Day 2
Awaking in Iceland
Waking up in Iceland after a short night of sleep (from 01:30 - 08:00) turned out to be easier than expected, at least in the moment of waking up. Later in the day I would come to seriously reconsider this thought.
The first thing that dawned on me was that my surroundings were way different than I had expected, despite knowing what location I was in. To clarify what I mean, the expected part was waking up in a building that looked identical to the 5 or so buildings left and right of it. This stems from the fact that a part of the former Naval Air Station Keflavik (later on just being called Keflavik Airport) was adapted for civilian development after not being used by the USA or NATO anymore. Today this part (which by some hotel and airport staff is still referred to as "the base") has been taken over by housing projects, hotels and businesses.
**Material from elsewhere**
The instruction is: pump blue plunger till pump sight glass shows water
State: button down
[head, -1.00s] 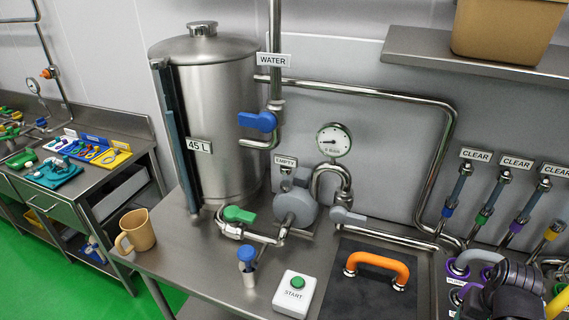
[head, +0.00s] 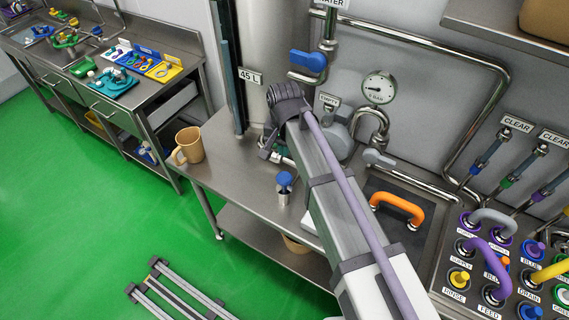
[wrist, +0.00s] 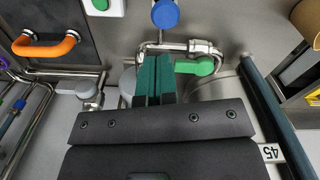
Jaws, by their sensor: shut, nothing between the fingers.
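The blue plunger (head: 284,180) stands upright on the steel bench, in front of the tank piping. Its blue knob also shows at the top of the wrist view (wrist: 165,14). My gripper (wrist: 155,62) has its teal fingers together and empty. It is over the pipework near the green valve handle (wrist: 195,67), apart from the plunger. In the head view my arm covers most of that handle and part of the pump (head: 338,138). The sign at the pump sight glass (head: 329,101) reads EMPTY; the glass itself is too small to read.
The steel tank (head: 255,40) stands behind my gripper. A tan mug (head: 188,146) is at the bench's left edge. An orange handle (head: 398,208) and a gauge (head: 379,88) are to the right. The start button box is mostly hidden by my arm.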

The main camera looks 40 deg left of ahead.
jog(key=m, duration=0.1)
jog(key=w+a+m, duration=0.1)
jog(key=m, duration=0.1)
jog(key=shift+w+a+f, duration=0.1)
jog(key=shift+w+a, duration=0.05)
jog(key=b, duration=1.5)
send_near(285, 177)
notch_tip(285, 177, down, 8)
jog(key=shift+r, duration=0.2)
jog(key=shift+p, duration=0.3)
What was unexpected was the fact that the geological makeup of my surroundings was somewhat different. To give an example, the area outside my hotel window that I normally would describe as a lawn between several buildings was just patches of grass within a field of (for lack of a better description) volcanic looking field of small rocks.
Rental car
The second difference became clear when I got to the pickup and return lot of the rental car company. The striking feature about the place, and in fact the whole surrounding was that, left and right from the street black gravelled areas that were used for parking cars, trucks and other machinery.
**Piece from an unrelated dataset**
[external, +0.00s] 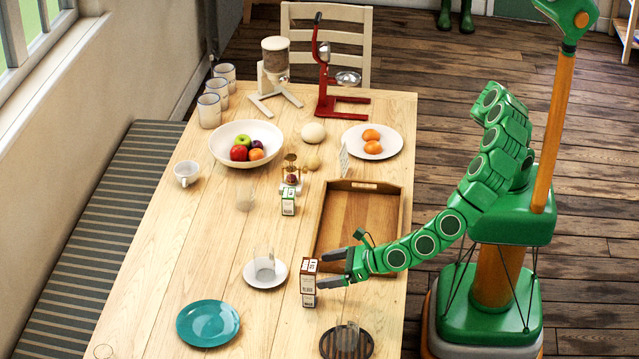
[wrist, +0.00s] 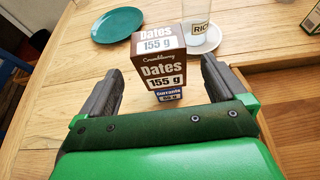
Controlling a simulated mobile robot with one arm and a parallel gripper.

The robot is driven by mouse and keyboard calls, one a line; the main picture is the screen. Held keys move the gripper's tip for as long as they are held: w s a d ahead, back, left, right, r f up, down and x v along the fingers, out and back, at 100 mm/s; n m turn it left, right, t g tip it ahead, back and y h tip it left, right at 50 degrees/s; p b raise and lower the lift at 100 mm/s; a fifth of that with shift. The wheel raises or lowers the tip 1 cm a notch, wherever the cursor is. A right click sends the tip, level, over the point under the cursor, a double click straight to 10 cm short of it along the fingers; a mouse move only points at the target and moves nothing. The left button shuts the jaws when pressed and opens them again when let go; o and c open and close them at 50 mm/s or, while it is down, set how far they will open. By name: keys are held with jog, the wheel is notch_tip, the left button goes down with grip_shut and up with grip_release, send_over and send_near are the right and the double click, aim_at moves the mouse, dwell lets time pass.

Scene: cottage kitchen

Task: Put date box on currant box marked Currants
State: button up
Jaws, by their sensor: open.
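The brown date box (wrist: 158,50), labelled Dates 155 g, sits on top of the smaller currant box (wrist: 168,95), whose Currants label shows just below it. In the external view the date box (external: 308,272) and the currant box (external: 308,300) form an upright stack on the table. My gripper (external: 326,270) is open at the right of the stack, its fingers reaching toward it. In the wrist view my gripper (wrist: 163,76) has one finger on each side of the stack, with visible gaps. Part of the currant box is hidden behind my gripper's body.
A glass (external: 264,258) on a white saucer (external: 250,276) stands close left of the stack. A teal plate (external: 207,322) lies front left, a dark round coaster (external: 328,346) front right. A wooden tray (external: 318,226) lies behind. A green-white box (external: 288,202) stands farther back.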

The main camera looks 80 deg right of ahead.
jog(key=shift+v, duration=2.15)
And by black I mean, picture a freshly tarraed ashphalt road but forget the smooth surface and only take the color to imagine an area covered in dust and gravel.
In this surrounding I got presented with my travel companion for the next two weeks, a 4WD Dacia Duster, exactly what I had booked. Let's see what the experience will be, driving an eastern european made car with nearly 120.000 km for approximately another 3.000 km on varying road conditions.
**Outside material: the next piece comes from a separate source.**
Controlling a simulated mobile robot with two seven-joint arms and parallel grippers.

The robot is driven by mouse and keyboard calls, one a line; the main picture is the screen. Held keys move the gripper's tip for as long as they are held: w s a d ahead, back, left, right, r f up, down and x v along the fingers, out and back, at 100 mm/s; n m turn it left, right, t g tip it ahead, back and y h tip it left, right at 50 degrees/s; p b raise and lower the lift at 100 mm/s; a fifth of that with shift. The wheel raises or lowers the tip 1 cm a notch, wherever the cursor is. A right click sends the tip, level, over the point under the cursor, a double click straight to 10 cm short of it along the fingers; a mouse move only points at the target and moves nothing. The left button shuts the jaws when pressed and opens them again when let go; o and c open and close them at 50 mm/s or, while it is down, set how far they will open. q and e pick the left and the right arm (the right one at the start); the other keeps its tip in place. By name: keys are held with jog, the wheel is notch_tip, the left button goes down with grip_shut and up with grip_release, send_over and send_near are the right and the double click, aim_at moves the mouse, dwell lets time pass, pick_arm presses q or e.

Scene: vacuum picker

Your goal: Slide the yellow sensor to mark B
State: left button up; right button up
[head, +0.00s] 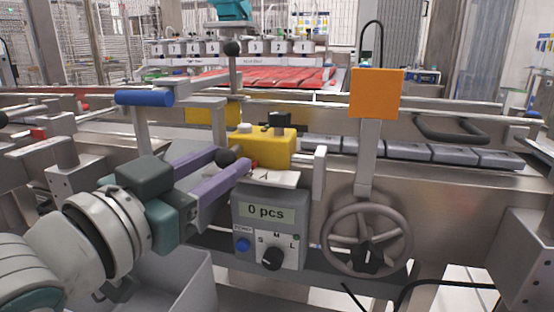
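The yellow sensor (268,150) is a box with a dark part on top, on the rail at the middle of the head view. A dark round knob (226,157) shows at its left side. My left gripper (232,160) reaches in from the left, with its two purple fingers apart and the knob between their tips. I cannot tell whether the fingers press on the knob. A white plate (272,177) with a small red mark lies below the sensor; I cannot read a letter B there. My right gripper is not in view.
A control box (267,213) reading "0 pcs" hangs below the sensor. A handwheel (366,237) and an orange block on a post (376,93) stand to the right. A blue handle (144,98) is at upper left. Grey packs (405,151) line the conveyor behind.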

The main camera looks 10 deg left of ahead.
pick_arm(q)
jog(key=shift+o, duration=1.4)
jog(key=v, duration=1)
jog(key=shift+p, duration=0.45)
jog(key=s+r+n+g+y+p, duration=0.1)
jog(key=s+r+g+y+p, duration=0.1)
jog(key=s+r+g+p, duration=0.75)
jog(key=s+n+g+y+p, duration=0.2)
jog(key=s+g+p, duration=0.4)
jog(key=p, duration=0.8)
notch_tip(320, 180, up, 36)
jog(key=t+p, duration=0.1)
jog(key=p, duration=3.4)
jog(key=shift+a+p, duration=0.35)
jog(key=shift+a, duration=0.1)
The car makes a solid impression, both from the outside and the interior. Only the wheels look like they have been pulled out of the next dumpster but I guess that is to be expected when you travel through a country in which sand and ash insurance is a part of the big insurance package that is mentioned separately.
Looking back on picking up the car, I've never before been told by a disclosure form to hold on to the door in windy conditions because a storm gust might rip it out of your grasp and destroy the hinges. Considering that for every rule and form there must have been a reason and occasion, I do hope that I won't find myself in such conditions.
The other funny point on the disclosure form should be known to anybody driving anywhere near farms which is along the line of, don't park too close to any fence where you can see or expect animaly to roam freely. It might not end well for the side of your car. In the case of Iceland tha warning is that horses or sheep might start nibbling at your door handles.
Off to Reykavik
After the necessary red tape and taking the wheel of "my" car, I am off towards Reykjavik. If it weren't for the patches of grass in between, the paved road I am driving on and the regular 1G earth gravity, looking inland, you could sell the view for something between Mars (a little less red) and the Moon (quite a bit darker though). Granted, the other bit giveaway of still being on earth was the view of the north Atlantic on the other side of the road.
As I want to get on as fast as possible towards Reykjavik and all travel guides assuring me, that this part is about average for Iceland standards, there are no fotos of this stretch of the journey.